'''

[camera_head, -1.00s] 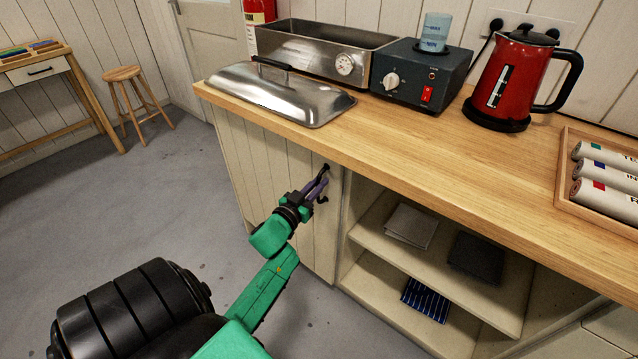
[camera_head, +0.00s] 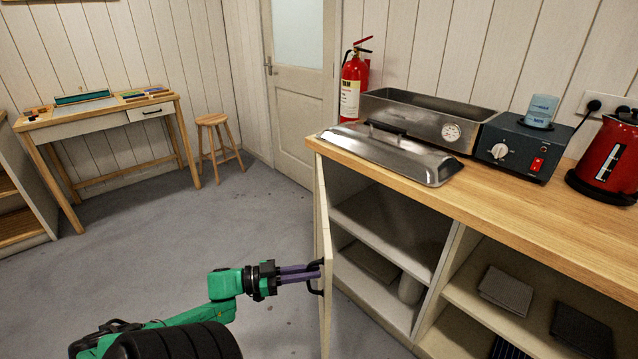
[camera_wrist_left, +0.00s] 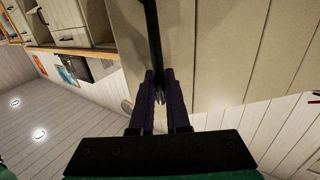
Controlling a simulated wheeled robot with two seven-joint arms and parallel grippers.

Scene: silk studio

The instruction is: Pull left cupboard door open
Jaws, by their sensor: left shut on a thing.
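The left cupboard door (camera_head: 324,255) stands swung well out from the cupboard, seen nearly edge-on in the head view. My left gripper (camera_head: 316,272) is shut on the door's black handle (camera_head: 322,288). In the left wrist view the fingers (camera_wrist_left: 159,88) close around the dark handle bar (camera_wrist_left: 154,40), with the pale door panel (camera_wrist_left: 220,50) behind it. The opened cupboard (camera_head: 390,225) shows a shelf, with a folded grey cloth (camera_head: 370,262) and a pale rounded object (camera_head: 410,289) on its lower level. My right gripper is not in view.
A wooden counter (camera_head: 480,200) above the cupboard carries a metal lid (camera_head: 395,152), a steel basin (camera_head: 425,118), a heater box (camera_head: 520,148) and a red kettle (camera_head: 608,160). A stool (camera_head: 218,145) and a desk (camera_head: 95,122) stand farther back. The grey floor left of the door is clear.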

'''
'''

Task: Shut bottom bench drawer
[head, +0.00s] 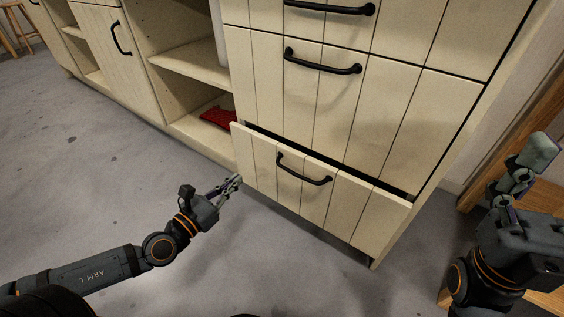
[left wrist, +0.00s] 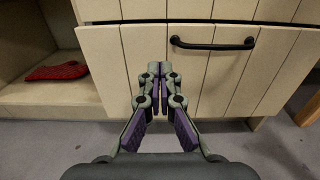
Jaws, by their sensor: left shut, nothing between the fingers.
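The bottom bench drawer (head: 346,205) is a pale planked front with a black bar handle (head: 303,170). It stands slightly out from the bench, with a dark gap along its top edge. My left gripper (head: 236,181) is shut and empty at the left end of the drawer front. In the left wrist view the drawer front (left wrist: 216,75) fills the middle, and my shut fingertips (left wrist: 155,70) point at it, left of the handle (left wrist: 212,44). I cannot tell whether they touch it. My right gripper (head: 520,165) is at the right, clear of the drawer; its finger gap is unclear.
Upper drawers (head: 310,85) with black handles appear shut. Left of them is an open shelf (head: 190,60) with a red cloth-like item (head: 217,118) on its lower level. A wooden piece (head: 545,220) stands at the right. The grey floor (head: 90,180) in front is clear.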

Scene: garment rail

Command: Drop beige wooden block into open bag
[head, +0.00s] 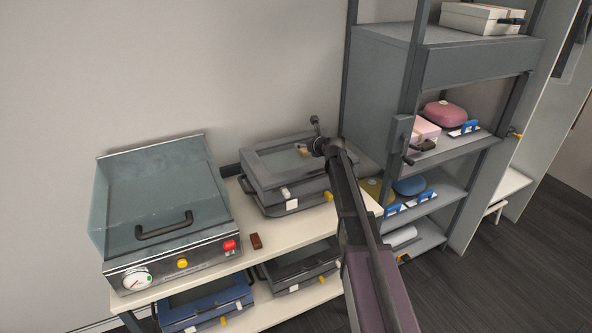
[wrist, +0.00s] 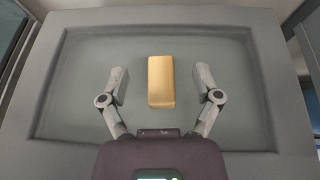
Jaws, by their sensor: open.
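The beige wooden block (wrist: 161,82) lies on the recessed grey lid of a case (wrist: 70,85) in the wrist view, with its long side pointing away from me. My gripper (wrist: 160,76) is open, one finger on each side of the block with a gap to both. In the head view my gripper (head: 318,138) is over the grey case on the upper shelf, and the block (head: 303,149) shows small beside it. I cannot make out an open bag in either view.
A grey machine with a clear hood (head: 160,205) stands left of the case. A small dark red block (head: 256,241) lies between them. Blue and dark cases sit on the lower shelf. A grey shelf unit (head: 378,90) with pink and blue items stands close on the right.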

'''

EXERCISE
Identify lines with the string "Scene". Copy each one.

ANSWER BELOW
Scene: silk studio
Scene: garment rail

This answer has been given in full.